O conselho, formado por pessoas externas à organização e consideradas de notório saber, após seis meses de deliberações, deveria produzir um documento final que contivesse todas as diretrizes necessárias ao alcance do objetivo proposto.
O documento em apreço (após muita discussão anterior acerca do seu título), em sessão onde, finalmente, houve unânime consenso, teria o pomposo nome de "Os Protocolos dos Sábios do Brasil", em alusão a um documento similar muito mais antigo. O texto encomendado ao conselho de sábios, embora para ser utilizado pela direção da organização, também poderia subsidiar a ação de políticos, de executivos e de empresários que, eventualmente, pertencessem àquela entidade esotérica.
Tendo escolhido o título do documento que produziriam, os sábios passaram, então, a discutir por qual dos setores, dos quatro mencionados anteriormente, dariam inicio, primeiramente, às suas análises.
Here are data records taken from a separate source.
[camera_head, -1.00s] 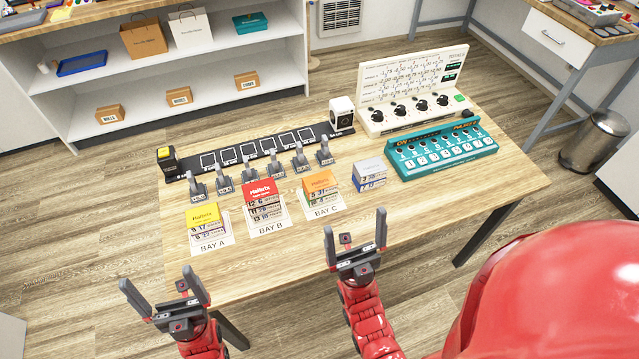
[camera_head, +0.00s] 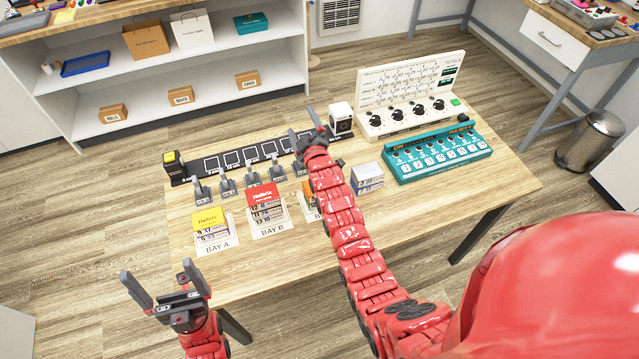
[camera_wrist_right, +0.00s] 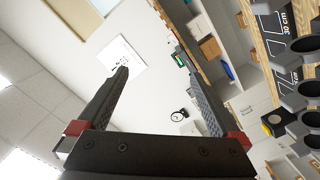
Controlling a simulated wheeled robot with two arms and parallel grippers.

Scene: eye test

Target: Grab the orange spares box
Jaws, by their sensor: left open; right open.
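The orange-topped spares box (camera_head: 308,188) stands on its BAY C card on the table. My right forearm covers most of it in the head view, leaving only its left edge showing. My right gripper (camera_head: 302,120) is open and empty, beyond the box near the right end of the black strip. In the right wrist view its spread fingers (camera_wrist_right: 148,60) have only wall and distant shelves between them, and the orange box does not show. My left gripper (camera_head: 156,268) is open and empty, off the table's front left corner.
A yellow box (camera_head: 208,221) and a red box (camera_head: 263,200) stand left of the orange one. A grey-white box (camera_head: 367,178) is right of my right arm. Grey clamps (camera_head: 227,187) line the black strip (camera_head: 238,158) behind. A teal panel (camera_head: 435,155) stands at right.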

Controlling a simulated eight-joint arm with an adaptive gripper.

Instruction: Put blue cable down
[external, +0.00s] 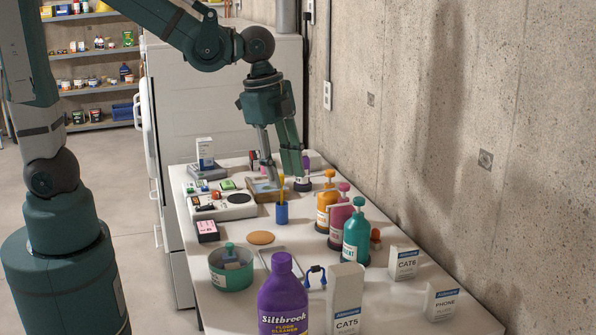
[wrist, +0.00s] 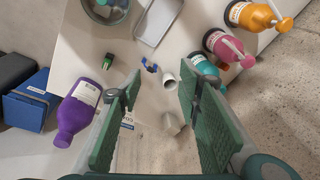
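A small bright blue piece with dark ends (external: 316,275) is at the front of the table in the external view, beside the white CAT5 box (external: 345,299). It also shows in the wrist view as a small blue shape (wrist: 151,67), ahead of the fingertips. It may be the blue cable; its size does not let me tell. No other cable is clear. My gripper (external: 285,182) is over the table, fingers pointing down. In the wrist view my gripper (wrist: 158,90) has its two green fingers well apart, with nothing held between them.
A purple bottle (external: 284,301), a green bowl (external: 231,277) and orange, pink and teal pump bottles (external: 356,236) stand on the table (external: 195,270). White CAT6 (external: 404,263) and PHONE (external: 442,304) boxes stand at the right, near the concrete wall (external: 470,150).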

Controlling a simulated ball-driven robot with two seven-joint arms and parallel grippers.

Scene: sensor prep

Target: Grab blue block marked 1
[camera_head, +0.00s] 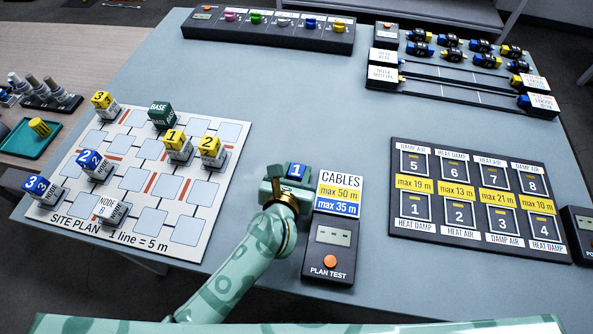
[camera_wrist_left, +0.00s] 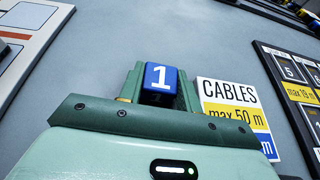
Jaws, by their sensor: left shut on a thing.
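The blue block marked 1 (camera_head: 296,171) is between the fingers of my left gripper (camera_head: 287,182), near the middle front of the table. In the left wrist view the block (camera_wrist_left: 161,79) shows its white 1 facing up, with the green gripper (camera_wrist_left: 160,90) shut around it. The block's lower part is hidden by the gripper. I cannot tell whether the block touches the table. My right gripper is not in view.
The cables sign (camera_head: 339,192) and plan test box (camera_head: 330,250) stand close to the right of the gripper. The site plan board (camera_head: 150,222) with several blocks is at left. A numbered slot panel (camera_head: 480,237) is at right. The table centre (camera_head: 320,110) is clear.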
Escolheram o setor político, por ser aquele que mais influência vinha exercendo sobre a degradação dos demais e por ser, também, o que mais males estava causando à nação, de uma maneira geral.
O segundo setor a ser abordado foi o econômico, desestruturado que estava em razão de episódios generalizados de corrupção, superfaturamento de obras, desvio de recursos públicos, políticas equivocadas, má gestão de empresas públicas, etc.
A seguir preocuparam-se com o setor psicossocial, no qual, em razão da falência do sistema de segurança pública e de carências sociais imensas, o país estava a um passo da guerra civil, com o rompimento do Contrato Social e o risco de convulsões sociais graves.
Finalmente dedicaram-se a análise do setor militar, enfraquecido este por sucessivos governos, que nele viam possível inimigo às suas sanhas avassaladoras pelo desvio de recursos públicos.
O documento final (ao qual eu tive acesso em razão de um primo distante, do cunhado da minha finada tia, pertencer à entidade esotérica patrocinadora dos referidos protocolos e me haver cedido cópia do mesmo, sob o compromisso de não divulgá-lo jamais), foi por mim bastante sintetizado. Todavia, resolvi divulgá-lo de forma resumida, em que pese promessa feita a ele, porque julguei mais importante alertar os meus fiéis leitores para a grave crise que vivemos e para as propostas de solução dos sábios brasileiros, do que padecer para sempre no fogo do inferno por violar juramento feito. Em resumo, os protocolos tratavam do seguinte:
Resumo dos Protocolos dos Sábios do Brasil
"Em virtude da atual fragilidade de todos os poderes brasileiros, nosso poder de homens de bem será mais duradouro do que qualquer outro, porque será invencível no momento em que estiver tão enraizado que nenhuma astúcia maligna o poderá destruir...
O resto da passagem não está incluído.